RANT İÇİN MAHVETMEYELİM

“Çünkü bu planların insan yaşamından daha uzun olması gerekir. Bu Allah’ın emri değil, son derece olağanüstü şeyler olur, oturursun yine bilimsel çerçevede değiştirirsin. Ama Antalya’nın anayasasını bilimsel çerçeveden çıkarılıp, merkezi ve yerel politikacıların gerek politik, gerekse parasal anlamda rant sağlamak için mahvetmeye kimsenin hakkı yok. Çünkü Antalya çok özel bir kent.”

 

+++++++++

 

KENTİN DEMOGRAFİK

YAPISI BOZULMAMALI

İMO Genel Başkanı Cemal Gökçe, Antalya’nın var olan demografik yapısının bozulmaması gerektiğini de vurguladı. Gökçe, şöyle konuştu: “Antalya’da kıyılarımıza yönelik olarak yapılması düşünülen değişikliklere yönelik olarak şubemiz çok çalışma yaptı. Onlar bilimsel çalışmalardır.
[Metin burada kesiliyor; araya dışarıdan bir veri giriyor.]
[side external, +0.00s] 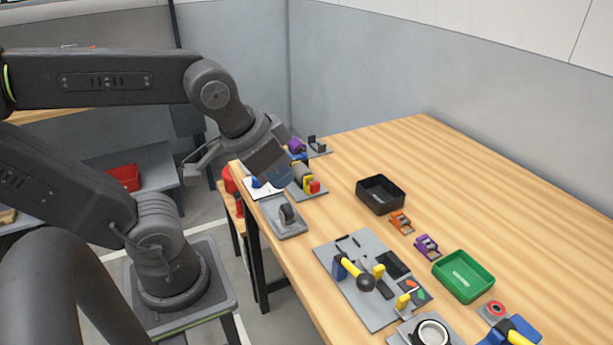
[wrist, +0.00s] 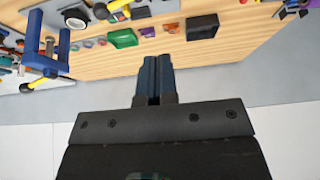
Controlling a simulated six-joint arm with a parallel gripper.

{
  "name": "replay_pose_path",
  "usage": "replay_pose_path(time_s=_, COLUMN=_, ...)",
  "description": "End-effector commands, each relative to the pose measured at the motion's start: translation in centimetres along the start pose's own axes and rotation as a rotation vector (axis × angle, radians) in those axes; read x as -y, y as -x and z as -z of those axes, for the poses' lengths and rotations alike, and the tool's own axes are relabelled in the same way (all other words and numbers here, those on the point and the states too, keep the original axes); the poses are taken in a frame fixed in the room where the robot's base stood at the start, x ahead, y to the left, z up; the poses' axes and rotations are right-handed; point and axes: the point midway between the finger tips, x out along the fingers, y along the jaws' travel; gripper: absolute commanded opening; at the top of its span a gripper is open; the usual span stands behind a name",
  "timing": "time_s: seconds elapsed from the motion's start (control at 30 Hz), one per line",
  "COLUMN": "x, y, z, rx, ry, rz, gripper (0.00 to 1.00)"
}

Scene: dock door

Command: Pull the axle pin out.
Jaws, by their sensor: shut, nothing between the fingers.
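A blue fork-shaped bracket (wrist: 63,48) stands at the left of the wrist view. A yellow bar (wrist: 35,85) shows at its end; it may be the axle pin, but I cannot tell for sure. In the side external view the bracket (side external: 520,327) is cut off at the bottom right, with a yellow part (side external: 518,338) by it. My gripper (side external: 284,178) is at the table's far left, well away from the bracket. Its dark blue fingers (wrist: 154,76) are together and empty.
A grey board (side external: 340,265) holds a yellow bar and a dark round knob (side external: 365,282). A green tray (side external: 463,276) and a black tray (side external: 381,194) stand on the table, with orange (side external: 401,223) and purple (side external: 427,246) pieces between. Bare wood lies behind them.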

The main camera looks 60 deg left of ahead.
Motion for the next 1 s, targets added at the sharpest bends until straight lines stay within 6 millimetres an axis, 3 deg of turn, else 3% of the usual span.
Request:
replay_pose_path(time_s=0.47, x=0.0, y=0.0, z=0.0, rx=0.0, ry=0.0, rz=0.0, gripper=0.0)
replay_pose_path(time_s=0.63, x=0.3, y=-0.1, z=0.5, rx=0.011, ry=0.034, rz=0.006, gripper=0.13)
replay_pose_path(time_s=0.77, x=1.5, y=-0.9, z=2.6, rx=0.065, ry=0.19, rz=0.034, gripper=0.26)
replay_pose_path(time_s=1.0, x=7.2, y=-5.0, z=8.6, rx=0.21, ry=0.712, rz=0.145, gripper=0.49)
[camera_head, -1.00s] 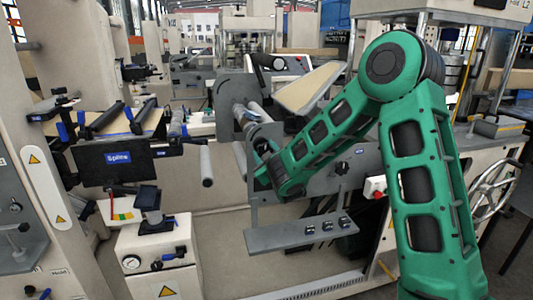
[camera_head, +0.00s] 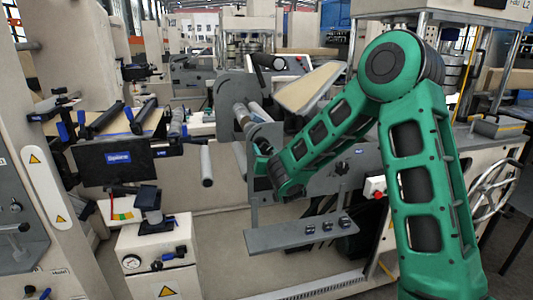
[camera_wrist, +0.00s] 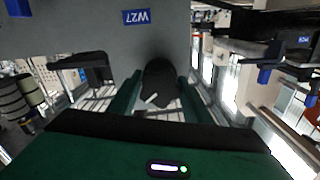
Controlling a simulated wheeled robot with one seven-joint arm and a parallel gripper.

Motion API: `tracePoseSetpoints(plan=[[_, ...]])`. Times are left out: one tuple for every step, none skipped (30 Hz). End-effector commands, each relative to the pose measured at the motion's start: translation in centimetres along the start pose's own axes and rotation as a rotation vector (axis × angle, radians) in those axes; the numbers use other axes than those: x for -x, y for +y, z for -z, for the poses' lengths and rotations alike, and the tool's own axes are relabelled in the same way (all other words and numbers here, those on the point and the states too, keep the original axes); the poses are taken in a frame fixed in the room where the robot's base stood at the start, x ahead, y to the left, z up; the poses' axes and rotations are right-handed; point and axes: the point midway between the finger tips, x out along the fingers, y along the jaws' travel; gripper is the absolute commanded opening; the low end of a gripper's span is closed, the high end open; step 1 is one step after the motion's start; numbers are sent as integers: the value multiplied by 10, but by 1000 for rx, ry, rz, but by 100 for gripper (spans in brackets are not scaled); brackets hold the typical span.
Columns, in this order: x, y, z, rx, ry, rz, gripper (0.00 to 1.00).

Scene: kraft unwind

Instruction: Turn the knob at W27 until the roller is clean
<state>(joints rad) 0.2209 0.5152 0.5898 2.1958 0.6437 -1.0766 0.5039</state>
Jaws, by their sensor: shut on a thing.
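A dark rounded knob (camera_wrist: 160,82) stands out from a grey panel under the blue W27 label (camera_wrist: 143,17), which reads upside down in the wrist view. A short pale mark shows on the knob. My gripper (camera_wrist: 158,98) is shut on the knob, with one green finger on each side. In the head view my gripper (camera_head: 262,165) reaches the left side of the grey unwind stand, and the knob is hidden there by my wrist. Which roller belongs to this knob I cannot tell for sure.
A grey shelf (camera_head: 300,234) with small black parts lies below my forearm. A splice unit (camera_head: 118,164) with a blue label and a projecting grey roller (camera_head: 207,166) stand to the left. A red button box (camera_head: 375,187) and a handwheel (camera_head: 494,190) are to the right.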

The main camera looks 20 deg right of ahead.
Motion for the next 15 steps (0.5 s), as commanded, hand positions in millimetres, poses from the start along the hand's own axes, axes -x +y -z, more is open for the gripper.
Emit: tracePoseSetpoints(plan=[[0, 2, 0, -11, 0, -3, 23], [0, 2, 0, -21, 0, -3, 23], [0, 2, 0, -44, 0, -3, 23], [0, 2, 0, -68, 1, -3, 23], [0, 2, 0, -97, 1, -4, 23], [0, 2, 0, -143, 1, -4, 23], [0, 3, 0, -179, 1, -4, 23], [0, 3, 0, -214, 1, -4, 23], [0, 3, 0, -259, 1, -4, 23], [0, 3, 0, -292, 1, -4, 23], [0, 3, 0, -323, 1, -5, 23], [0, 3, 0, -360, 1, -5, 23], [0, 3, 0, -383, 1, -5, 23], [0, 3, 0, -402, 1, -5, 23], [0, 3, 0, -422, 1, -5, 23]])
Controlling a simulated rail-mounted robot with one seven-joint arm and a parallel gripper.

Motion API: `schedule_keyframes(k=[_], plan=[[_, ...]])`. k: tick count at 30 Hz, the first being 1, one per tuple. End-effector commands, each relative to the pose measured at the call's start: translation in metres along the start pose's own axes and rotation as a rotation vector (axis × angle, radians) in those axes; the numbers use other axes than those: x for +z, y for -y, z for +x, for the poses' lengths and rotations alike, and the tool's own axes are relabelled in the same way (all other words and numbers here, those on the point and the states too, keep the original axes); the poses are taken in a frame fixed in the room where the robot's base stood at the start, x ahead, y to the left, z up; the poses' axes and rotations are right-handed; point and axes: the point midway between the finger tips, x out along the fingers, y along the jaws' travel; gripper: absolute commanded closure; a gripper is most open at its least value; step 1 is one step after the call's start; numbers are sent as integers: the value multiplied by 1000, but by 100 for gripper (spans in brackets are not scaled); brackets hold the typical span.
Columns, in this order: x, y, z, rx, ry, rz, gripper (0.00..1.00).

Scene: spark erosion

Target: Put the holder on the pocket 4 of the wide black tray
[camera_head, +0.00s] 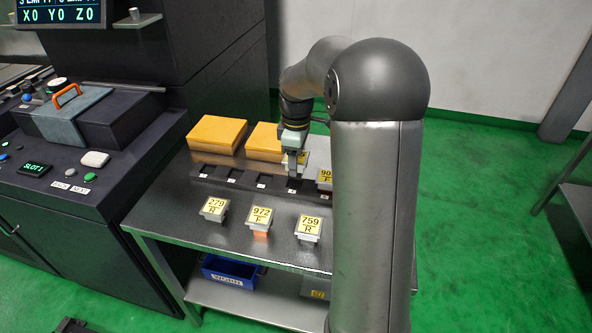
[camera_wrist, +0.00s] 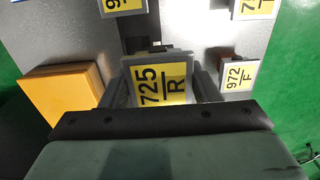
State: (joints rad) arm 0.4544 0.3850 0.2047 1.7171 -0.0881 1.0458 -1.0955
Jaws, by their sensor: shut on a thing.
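My gripper (camera_head: 291,168) is shut on the holder marked 725 R (camera_wrist: 165,88), which sits between the two fingers in the wrist view. In the head view only part of this holder's yellow label (camera_head: 303,157) shows behind the gripper. The wide black tray (camera_head: 246,185) lies along the table with a row of numbered pockets. The gripper and holder are over its right part. Several pockets to the left look empty. The pocket under the gripper is partly hidden, and I cannot tell whether the holder touches the tray.
Another labelled holder (camera_head: 325,177) stands at the tray's right, partly behind my arm. Holders 279 R (camera_head: 214,208), 972 F (camera_head: 260,217) and 759 R (camera_head: 309,228) stand in front on the table (camera_head: 185,213). Yellow-topped blocks (camera_head: 216,133) are behind the tray.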

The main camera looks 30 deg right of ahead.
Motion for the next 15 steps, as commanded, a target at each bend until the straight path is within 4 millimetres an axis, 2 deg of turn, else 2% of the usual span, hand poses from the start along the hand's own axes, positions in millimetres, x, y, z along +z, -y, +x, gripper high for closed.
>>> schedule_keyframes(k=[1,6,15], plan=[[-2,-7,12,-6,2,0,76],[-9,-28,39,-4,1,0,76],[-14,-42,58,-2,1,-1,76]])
Bizim kıyı çalışma grubumuz var. Bu grubumuz Antalya’ya geldi ve toplantı yaptı. O toplantıda düşüncelerini söylediler. Çünkü Antalya’nın var olan demografik yapısını bozmamak gerekir. Çünkü o demografik yapı bozulursa kentin sosyolojisi de bozulur. Kent var olan durumdan çok fazla göç alır. Kent kirlenir, çevre sorunları ortaya çıkar. Deniz ekolojisini sıkıntıya sokarsın. Dolayısıyla bütün bunlardan sonra kent yaşamı sıkıntıya girerse eğer insan yaşamı da sıkıntıya girer.”

 

İSTANBUL GİBİ OLMAYIN!

“Yani çocuklarımızın geleceğini, yurt dışından Antalya’ya gelecek olan insanların bile rahatlıkla sahillerde dolaşmasını engellersin. Umarım kötü örnek, örnek olmaz ve iyi örnekleri örnek alırlar ama şunu rahatlıkla söyleyebiliriz;  bugün İstanbul halkının denizle olan ilişkisi kesildi. Yazıktır, günahtır. Dört bir çevresi deniz olan kentte, İstanbulluların denizle olan ilişkisi kesildi. Denize ulaşabilmek için ya yeraltını ya yerüstünü kullanman lazım ya da arabanla gidip bir yerlerden dolaşman lazım. Bu ayıptır.”

 

+++++++++

 

VİCDANLAR KARARMAMALI

“Dolayısıyla son sözüm şu olsun; vicdanların kararmaması lazım. Vicdanların hep ak kalması lazım. Çünkü kente karşı bu mücadeleyi yapan gerek bizim şubemiz, gerekse duyarlı diğer sivil kuruluşlar sadece kendileri ve kendi çocuklarıyla için mücadele etmiyorlar, kenti ranta boğmaya çalışan o insanların çocukları ve torunları için de mücadele ediyorlar. Bunun tarihi bir misyon olduğu kesinlikle unutulmamalı. En azından Antalya gibi önemli bir kentimizi kirletmemeleri gerekiyor.”